The Immigration Bureau joined the bellringing controversy at Wat Sai on Rama III Road as its new chief, Surachate "Big Joke" Hakparn, vowed to inspect details of a condo room leasing contract to a foreign woman who complained about the noise.
It was reported that a woman had repeatedly complained about the noise, which she claimed disturbed the residents of a nearby luxury condominium.
Pol Maj Gen Surachate did not identify the complainant in question yesterday but insisted his agency must step in to investigate the legality of the lease contract.
Officers are approaching the issue with "Section 38 of the Immigration Act", he said. A lessor is required by law to inform immigration officers when a foreigner resides in his or her property.
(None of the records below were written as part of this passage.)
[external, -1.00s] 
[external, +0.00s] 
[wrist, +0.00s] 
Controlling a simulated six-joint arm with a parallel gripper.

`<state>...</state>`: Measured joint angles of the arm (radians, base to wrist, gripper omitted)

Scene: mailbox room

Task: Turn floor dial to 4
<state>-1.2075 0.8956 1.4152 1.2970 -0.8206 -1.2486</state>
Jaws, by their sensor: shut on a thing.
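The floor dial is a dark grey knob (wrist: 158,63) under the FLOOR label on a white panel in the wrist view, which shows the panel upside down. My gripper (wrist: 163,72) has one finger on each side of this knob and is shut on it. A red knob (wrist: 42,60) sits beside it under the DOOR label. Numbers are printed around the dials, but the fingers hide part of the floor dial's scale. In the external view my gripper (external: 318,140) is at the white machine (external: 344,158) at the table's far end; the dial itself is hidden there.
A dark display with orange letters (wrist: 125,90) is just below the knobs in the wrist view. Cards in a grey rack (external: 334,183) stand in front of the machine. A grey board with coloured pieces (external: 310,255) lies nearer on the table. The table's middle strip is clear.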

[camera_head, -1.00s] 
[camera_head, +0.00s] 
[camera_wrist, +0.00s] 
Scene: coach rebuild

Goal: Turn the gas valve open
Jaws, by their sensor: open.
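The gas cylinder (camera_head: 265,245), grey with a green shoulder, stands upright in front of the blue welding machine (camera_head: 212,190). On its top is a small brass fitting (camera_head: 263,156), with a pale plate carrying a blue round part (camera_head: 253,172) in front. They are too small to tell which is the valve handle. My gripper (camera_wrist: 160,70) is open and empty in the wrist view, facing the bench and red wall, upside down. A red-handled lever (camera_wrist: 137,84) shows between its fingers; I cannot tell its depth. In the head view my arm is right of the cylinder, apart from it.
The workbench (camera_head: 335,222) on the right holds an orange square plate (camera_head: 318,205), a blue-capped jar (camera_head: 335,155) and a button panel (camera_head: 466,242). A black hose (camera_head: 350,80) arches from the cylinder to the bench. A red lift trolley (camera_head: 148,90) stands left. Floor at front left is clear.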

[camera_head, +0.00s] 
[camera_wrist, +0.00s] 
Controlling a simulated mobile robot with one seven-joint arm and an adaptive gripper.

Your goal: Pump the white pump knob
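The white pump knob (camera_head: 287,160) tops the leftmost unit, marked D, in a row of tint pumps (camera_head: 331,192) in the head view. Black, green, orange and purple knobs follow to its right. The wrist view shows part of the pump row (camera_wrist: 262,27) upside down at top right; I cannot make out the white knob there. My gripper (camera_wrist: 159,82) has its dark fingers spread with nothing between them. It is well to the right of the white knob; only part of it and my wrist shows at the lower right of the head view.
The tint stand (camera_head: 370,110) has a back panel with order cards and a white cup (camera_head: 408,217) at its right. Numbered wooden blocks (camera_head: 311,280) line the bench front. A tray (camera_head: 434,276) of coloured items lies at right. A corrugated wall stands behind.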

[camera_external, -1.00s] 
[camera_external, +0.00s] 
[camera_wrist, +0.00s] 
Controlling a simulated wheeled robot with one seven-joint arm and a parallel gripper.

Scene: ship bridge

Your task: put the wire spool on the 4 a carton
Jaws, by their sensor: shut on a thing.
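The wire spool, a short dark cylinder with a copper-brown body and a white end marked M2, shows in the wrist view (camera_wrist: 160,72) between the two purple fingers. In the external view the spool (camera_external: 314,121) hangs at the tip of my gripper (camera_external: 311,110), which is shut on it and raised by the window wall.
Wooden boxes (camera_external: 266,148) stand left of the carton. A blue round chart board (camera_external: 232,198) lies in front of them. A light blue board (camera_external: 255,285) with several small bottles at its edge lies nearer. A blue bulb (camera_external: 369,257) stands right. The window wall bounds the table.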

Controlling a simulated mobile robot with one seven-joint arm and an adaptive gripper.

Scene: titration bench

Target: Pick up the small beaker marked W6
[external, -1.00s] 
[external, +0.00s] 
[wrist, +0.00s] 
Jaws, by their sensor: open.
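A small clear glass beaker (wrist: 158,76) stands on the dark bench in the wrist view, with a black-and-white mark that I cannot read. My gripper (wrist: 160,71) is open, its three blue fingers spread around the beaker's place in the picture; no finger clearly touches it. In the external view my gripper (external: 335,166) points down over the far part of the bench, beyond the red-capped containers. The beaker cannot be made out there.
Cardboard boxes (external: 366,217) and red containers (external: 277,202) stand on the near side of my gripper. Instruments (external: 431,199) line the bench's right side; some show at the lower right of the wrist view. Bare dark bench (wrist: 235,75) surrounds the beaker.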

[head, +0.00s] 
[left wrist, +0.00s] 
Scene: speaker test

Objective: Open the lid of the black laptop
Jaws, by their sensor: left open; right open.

Failure to comply with the law will incur punishments, he said.
"The foreign resident is also subject to inspection," Pol Maj Gen Surachate added.
"His or her whereabouts must be the same as the one they give to the officers. Violators of this law will have their visas revoked and be deported back to their country," added Pol Maj Gen Surachate.
The complaint against the pre-dawn bell chiming, as is tradition during the threemonth Buddhist Lent, has been in media spotlight ever since the Bang Kholaem district office instructed the temple to lower the volume of bell ringing.
The order drew protests from local residents and came under heavy criticism on social media.
Prime Minister Prayut Chan-o-cha also warned yesterday "not to fan out" the issue.
District office director Anan Kaipan met abbot Phra Preecha Punnasilo on Thursday to settle the conflict. The monk was quoted as saying that the temple is allowed to continue its practice.
The juristic office of the Star View Rama 3 also made no objection but vowed to find ways to deal with the noise at its condominium.
Bell ringing at Wat Sai is not the only issue to have put the Bang Kholaem district office in hot water. Former district chief Suwat Tansathian had earlier issued a similar order in July when people complained about noise from Bang Uthit mosque on Charoenkrung 99 Road.
Mr Suwat told the mosque, which begins its morning prayer at 4am, to use "appropriate volume" to avoid disturbing the community.